Short exercise
Take every line from the material that has the word "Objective" in it.

(Rows about robot tasks)
________________

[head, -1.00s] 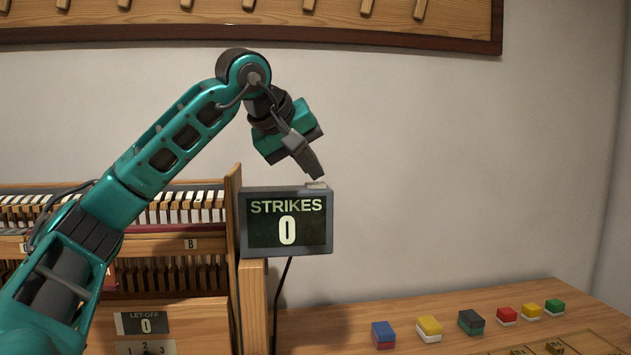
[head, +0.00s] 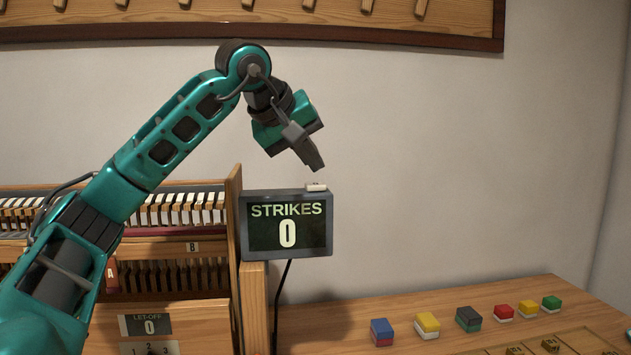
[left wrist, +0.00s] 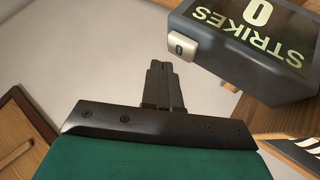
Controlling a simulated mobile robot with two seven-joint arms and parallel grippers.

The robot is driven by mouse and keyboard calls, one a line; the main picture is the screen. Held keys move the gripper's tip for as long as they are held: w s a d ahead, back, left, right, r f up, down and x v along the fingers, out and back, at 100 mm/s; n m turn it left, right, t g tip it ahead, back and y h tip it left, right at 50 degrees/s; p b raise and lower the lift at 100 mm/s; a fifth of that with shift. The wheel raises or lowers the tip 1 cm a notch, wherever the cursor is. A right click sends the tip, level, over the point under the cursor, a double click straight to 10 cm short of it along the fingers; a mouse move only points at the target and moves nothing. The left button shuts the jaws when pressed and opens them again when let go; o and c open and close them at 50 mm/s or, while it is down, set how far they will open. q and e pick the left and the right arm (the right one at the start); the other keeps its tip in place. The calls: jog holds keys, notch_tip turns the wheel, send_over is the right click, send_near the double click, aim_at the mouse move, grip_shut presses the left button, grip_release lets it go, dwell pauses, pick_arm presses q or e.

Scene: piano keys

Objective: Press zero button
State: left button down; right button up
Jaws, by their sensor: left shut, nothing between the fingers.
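The zero button (head: 316,187) is a small pale block on the top right of the dark strikes display box (head: 325,250). The display reads STRIKES 0. In the left wrist view the button (left wrist: 181,47) carries a "0" and sits at the corner of the box (left wrist: 235,62). My left gripper (head: 318,168) is shut and empty, pointing down just above the button, with a small gap between. In the left wrist view its fingertips (left wrist: 160,66) are close beside the button. My right gripper is not in view.
The wooden piano-key rack (head: 160,250) stands left of the display, with a let-off counter (head: 149,326) below. Several coloured blocks (head: 428,325) sit on the table at the right. A wooden rail board (head: 300,30) hangs on the wall above. Free air lies right of the display.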

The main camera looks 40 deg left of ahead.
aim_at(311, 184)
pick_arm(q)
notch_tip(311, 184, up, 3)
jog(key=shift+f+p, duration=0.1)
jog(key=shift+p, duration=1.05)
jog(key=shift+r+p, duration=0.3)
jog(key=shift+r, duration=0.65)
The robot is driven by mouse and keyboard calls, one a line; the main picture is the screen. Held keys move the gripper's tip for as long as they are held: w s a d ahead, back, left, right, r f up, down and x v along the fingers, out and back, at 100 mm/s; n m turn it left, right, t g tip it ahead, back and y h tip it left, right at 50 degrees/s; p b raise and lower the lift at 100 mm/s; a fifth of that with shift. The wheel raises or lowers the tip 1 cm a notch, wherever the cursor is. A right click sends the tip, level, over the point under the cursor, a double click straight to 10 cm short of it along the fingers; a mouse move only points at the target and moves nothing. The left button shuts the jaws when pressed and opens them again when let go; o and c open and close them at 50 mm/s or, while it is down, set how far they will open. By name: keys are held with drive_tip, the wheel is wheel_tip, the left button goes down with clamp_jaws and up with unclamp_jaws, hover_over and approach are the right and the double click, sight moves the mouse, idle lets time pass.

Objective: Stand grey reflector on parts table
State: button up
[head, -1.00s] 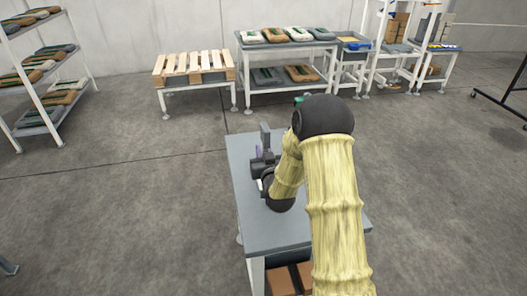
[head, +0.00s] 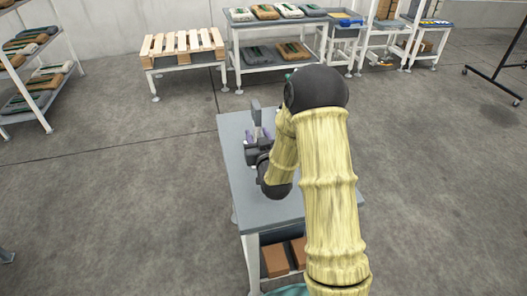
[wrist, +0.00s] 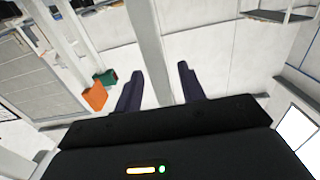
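The grey reflector (head: 256,112) shows in the head view as a narrow upright grey piece over the far left part of the grey parts table (head: 292,212). Its lower end is hidden by my gripper, so I cannot see whether it touches the tabletop. My gripper (head: 258,135) is low over the table at the reflector. In the wrist view the two dark purple fingers of my gripper (wrist: 161,78) stand apart.
Brown boxes (head: 276,261) lie on the shelf under the table. A pallet on a stand (head: 183,45) and a bench with bags (head: 285,58) stand at the back. A rack of bags (head: 40,80) is at the left. The floor around the table is clear.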

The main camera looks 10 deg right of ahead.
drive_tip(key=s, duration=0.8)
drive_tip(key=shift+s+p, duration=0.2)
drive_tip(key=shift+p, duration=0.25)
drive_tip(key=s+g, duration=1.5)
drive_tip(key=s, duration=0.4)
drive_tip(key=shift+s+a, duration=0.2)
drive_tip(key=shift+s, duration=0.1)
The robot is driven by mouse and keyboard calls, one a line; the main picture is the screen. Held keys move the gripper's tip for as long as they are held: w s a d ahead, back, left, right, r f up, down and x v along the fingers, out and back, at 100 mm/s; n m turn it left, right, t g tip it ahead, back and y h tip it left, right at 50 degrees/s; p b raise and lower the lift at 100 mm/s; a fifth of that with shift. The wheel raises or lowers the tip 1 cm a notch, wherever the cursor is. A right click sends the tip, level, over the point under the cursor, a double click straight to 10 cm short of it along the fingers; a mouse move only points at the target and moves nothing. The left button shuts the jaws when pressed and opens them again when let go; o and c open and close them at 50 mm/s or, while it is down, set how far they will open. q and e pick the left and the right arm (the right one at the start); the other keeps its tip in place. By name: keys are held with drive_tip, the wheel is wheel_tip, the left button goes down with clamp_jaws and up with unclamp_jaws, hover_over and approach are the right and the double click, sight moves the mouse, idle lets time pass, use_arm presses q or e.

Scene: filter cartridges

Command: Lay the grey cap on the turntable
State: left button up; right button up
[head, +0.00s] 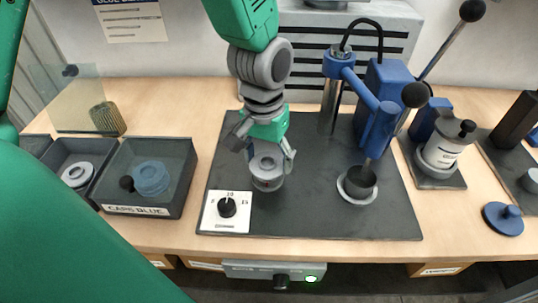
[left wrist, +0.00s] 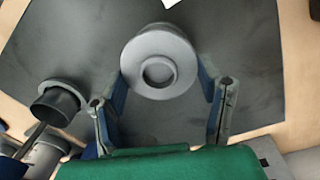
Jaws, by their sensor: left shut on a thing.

________________

The solution
Objective: Press zero button
Objective: Stand grey reflector on parts table

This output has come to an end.